Chandigarh

StateCommission

CC/170/2019

M/s Triveni Enterprises - Complainant(s)

Versus

The National Insurance Company Limited - Opp.Party(s)

Rahul Bhargava, Ruhani Chadha & K.S. Thakur Adv.

31 May 2021

ORDER

 STATE CONSUMER DISPUTES REDRESSAL COMMISSION,

U.T., CHANDIGARH

Complaint case No.

:

170 of 2019

Date of Institution

:

26.07.2019

Date of Decision

:

31.05.2021

 

M/s Triveni Enterprises, SCO No.18, First Floor, Sector 20-D, Chandigarh through its Proprietor Sh.Ashwani Sharma.

……Complainant

V e r s u s

  1. The National Insurance Company Limited having its Registered and Head Office at 3 Middleton Street, Prafulla Chandra Sen Sarani, Kolkata, West Bengal through its Chairman-cum-Managing Director.
  2. The National Insurance Company Limited, Chandigarh, Branch III, SCO 305-306, Sector 35-B, Chandigarh through its Branch Manager.
  3. The Consolidated Insurance Surveyors and Loss Assessors Pvt. Ltd.
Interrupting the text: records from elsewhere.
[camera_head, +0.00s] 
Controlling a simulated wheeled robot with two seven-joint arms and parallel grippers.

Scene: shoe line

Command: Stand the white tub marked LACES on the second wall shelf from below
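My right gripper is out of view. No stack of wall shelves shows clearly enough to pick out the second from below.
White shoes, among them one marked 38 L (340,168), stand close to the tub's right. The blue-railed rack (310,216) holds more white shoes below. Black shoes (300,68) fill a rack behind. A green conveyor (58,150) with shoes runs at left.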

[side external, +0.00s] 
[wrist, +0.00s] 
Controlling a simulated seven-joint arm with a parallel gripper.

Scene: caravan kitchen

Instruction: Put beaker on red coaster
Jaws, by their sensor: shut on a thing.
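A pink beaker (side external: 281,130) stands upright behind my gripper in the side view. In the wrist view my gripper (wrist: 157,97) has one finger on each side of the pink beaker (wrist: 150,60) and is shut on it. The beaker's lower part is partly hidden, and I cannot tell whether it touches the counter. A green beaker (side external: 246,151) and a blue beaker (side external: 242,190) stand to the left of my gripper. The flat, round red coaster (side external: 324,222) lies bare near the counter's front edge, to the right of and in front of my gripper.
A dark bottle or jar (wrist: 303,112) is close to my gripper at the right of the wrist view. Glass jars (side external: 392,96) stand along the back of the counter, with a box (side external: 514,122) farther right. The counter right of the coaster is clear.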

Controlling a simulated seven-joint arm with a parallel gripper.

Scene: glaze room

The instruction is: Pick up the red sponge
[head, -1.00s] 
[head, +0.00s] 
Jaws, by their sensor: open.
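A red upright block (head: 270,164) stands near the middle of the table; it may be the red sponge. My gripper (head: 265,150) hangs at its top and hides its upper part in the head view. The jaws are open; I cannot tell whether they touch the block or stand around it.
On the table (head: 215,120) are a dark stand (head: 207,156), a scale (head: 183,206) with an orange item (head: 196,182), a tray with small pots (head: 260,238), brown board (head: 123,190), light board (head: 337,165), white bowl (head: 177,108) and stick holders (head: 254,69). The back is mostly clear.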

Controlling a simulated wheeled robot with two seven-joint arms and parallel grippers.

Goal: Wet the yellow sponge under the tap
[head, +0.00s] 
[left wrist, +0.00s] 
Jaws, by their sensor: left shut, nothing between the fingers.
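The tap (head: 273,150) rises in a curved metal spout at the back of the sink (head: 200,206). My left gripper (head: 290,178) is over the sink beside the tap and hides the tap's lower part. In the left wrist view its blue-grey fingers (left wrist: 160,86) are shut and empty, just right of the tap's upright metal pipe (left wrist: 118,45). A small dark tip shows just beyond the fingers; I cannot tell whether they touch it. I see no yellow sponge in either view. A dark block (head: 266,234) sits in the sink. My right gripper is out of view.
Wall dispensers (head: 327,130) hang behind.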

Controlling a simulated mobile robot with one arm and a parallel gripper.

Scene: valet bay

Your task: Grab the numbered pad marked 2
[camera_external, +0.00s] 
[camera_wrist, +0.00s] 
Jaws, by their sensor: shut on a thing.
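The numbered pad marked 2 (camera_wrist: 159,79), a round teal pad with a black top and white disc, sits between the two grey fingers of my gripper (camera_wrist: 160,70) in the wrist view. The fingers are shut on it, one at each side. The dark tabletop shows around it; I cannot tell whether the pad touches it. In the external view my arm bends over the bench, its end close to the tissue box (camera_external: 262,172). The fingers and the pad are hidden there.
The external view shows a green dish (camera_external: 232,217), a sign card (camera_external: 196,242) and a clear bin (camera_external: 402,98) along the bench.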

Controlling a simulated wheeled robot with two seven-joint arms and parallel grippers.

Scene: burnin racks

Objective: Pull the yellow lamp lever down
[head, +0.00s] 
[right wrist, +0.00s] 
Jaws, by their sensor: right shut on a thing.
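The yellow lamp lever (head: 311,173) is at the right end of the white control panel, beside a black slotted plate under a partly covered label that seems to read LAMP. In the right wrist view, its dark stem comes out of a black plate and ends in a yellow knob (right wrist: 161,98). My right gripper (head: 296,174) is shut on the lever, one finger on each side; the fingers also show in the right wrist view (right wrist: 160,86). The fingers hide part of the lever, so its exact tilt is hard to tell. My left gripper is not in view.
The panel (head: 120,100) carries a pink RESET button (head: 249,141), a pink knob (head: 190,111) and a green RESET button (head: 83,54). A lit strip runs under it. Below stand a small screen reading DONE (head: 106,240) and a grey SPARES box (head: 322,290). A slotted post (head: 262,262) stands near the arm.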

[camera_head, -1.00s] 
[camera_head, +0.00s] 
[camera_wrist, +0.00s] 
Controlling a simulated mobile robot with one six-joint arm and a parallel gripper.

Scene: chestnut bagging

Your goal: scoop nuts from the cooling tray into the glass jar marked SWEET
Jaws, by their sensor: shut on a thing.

Office at H.No.171, Sector 36-A, Chandigarh through its Director CA. NS Sidhu.
  4. The Bank of India, S.C.F. No.9, Sector 20-C, Chandigarh through its Branch Manager.

….Opposite Parties No.1 to 4

BEFORE:       JUSTICE RAJ SHEKHAR ATTRI, PRESIDENT.

                      MRS. PADMA PANDEY, MEMBER.

                      MR. RAJESH K. ARYA, MEMBER.

 

Present through Video Conferencing:     

                      Sh.Rahul Bhargava, Advocate for the complainant.

                      Sh.Deepak Jindal, Advocate for opposite parties no.1 and 2.

                      Opposite party no.3 exparte.

                      None for opposite party no.4.

PER RAJESH K. ARYA, MEMBER

                   It is the case of the complainant that he is engaged in the work of trading of computers, laptops, networking and other computer hardware items  (in short the stocks) since 1995. The said stocks were hypothecated with opposite party no.4, against which he had availed CC Limit. It has been stated that in order to secure the said stocks, he obtained the insurance policy in question from opposite parties no.1 and 2 since 2012, which was extended from time to time, on making payment of premium. For the year 2017-2018 also, the said policy was in existence for the period from 27.04.2017 to 26.04.2018 and the sum assured for the stocks thereunder was for Rs.82 lacs. It has been pleaded that on 03.02.2018 after 8 pm. fire broke into the insured premises, due to short circuit, as a result whereof almost the entire stocks got burnt. Intimation in this regard was given to the local police authorities on 03.02.2018 at 9.15 p.m. Fire station concerned was also informed which sent three fire brigade vehicles to extinguish the fire. Intimation regarding the above incident was also given to opposite parties no.1 and 2 on 05.02.2018 and rough estimate of loss to the tune of Rs.65 lacs was also provided to them. It has been stated that in the said fire incident, stocks worth Rs.17 lacs could be salvaged and the remaining were totally burnt/damaged. To prove that at the time of incident stocks worth Rs.80 lacs were kept in the premises, the complainant has placed on record stock statement commencing from 30.12.2016 to 20.01.2018, Annexure C-6 colly., provided by opposite party no.4, with which the same were hypothecated. It has been stated that thereafter, opposite parties no.1 and 2 appointed surveyor who took 4 days to visit the spot of incident i.e. on 08.02.2018. It has been averred that instead of settling the claim filed by the complainant, the same was repudiated by opposite parties no.1 and 2, vide letter dated 14.03.2019, Annexure C-13 on highly unsustainable and untenable grounds. Legal notice was also sent by the complainant to opposite parties no.1 and 2 but to no avail. Hence this complaint has been filed by the complainant seeking directions to opposite parties no.1 and 2 to make payment of claim amount of Rs.61,84,965/- alongwith interest; compensation for mental agony and harassment; litigation expenses etc.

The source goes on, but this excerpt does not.